President Obama this week offered more details about his post-presidency life, which seems increasingly likely to include a mix of shining a spotlight on his favorite issues, international travel and some real time off after eight years in the White House.
On his current trip to Asia that included a visit to Hawaii, he pledged to stay involved in the fight against climate change and with an organization of up-and-coming southeastern Asian leaders.
“I’m hoping to continue to work with young people through my presidential center,” Obama said, referring to the presidential library being built on Chicago’s South Side. “And so one of the components that I’ve discussed with my team is how I can continue to interact with the [Young Southeast Asian Leaders Initiative] alumni, and we can share ideas and I can continue to meet with you and we can work on projects together.”
But Obama, whose trip to Laos was the first by an American president, also added a tourist trip to that country to his bucket list.
“And I promise you, I will come back when I’m no longer president,” he vowed. “And I can sit and relax and have some food and I won’t be so busy.”
Obama last year started what is now a habit of promising to return to every region he visits in the last few months of his tenure.
“I’m looking forward to life after being president,” Obama said during a summer 2015 trip to Africa. “I won’t have such a big security detail all the time.
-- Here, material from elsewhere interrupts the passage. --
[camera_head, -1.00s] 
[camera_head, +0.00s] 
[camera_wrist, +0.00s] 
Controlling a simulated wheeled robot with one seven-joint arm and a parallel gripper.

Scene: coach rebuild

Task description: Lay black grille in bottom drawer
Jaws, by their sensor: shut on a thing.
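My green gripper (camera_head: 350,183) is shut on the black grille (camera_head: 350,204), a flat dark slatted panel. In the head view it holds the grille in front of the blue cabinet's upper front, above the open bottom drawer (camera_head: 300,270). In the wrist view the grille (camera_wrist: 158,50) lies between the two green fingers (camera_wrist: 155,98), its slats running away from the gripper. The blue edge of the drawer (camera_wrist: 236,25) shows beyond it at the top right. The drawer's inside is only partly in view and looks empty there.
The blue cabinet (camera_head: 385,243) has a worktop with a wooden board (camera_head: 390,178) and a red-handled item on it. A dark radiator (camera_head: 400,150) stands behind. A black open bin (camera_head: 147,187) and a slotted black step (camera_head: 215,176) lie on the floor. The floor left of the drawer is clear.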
It means I can go take a walk. I can spend time with my family. I can find other ways to serve. I can visit Africa more often.”
The Obamas have committed to making Washington, D.C., their home base until their youngest daughter, Sasha, completes high school at the elite Sidwell Friends in 2019, which should also give Obama time to write.
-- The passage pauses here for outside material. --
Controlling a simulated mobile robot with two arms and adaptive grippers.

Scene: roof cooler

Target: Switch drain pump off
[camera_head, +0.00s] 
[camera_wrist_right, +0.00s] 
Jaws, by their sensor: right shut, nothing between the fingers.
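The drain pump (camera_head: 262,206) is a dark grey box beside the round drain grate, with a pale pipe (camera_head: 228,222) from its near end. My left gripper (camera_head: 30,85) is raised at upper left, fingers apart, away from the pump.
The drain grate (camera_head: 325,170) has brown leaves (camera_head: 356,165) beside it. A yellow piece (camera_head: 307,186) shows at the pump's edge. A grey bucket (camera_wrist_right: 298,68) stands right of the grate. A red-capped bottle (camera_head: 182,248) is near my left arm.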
Under the contract he signed with Crown Publishers in 2004, he owes the company another book.
Obama’s recent mentions of wanting to pursue venture capitalism and partially own an NBA team have led to speculation that he’ll immediately pen his memoirs to fund his ambitions, but Pulitzer Prize-winning presidential historian Joseph Ellis says don’t reserve your advance copy yet.
“The biggest mistake President Clinton made was writing his memoirs right away,” Ellis said. Obama will likely wait a few years because “he doesn’t need the money,” Ellis told the Washington Examiner, referring to the royalties he’s accumulated from the three books he’s already written.
“I don’t think he’ll do the big money lecture circuit either,” Ellis predicted.
The Obamas’ net worth is estimated at $12.2 million.
Obama has also committed to keeping up with My Brother’s Keeper, his initiative to help young minority males, and working on racial and criminal justice issues.
One Obama enterprise in which his future role is unclear is the remnants of his campaigns, Organizing For Action. Neither White House nor OFA officials will discuss what’s next for the grassroots group nor what part its original leader will play in it.
OFA is surveying its membership about what issues they want to tackle after Obama leaves office. It launched a “what’s next” tour and over the summer offered dinner with Obama as the grand prize in a contest centered on gathering input about the group’s direction.
Obama has also discuss what Michelle Obama’s plans are come January.
“My wife, I think, will continue to work on nutrition issues, but you know, she’s going to probably be more involved internationally as well as domestically more than she has been, now that our girls are getting older,” Obama said in Laos this week, referring to Michelle Obama’s reluctance to travel much while Sasha and older sister Malia were young.
“I think you’ll see Michelle work on these issues more internationally than she has,” he said about his Let Girls Learn initiative and her Let’s Move! Health campaign.
But Obama has also stressed the need to relax.
“The first thing I’m probably going to do is catch up on my sleep,” Obama said in 2015. “So I’m going do that for a couple of months.”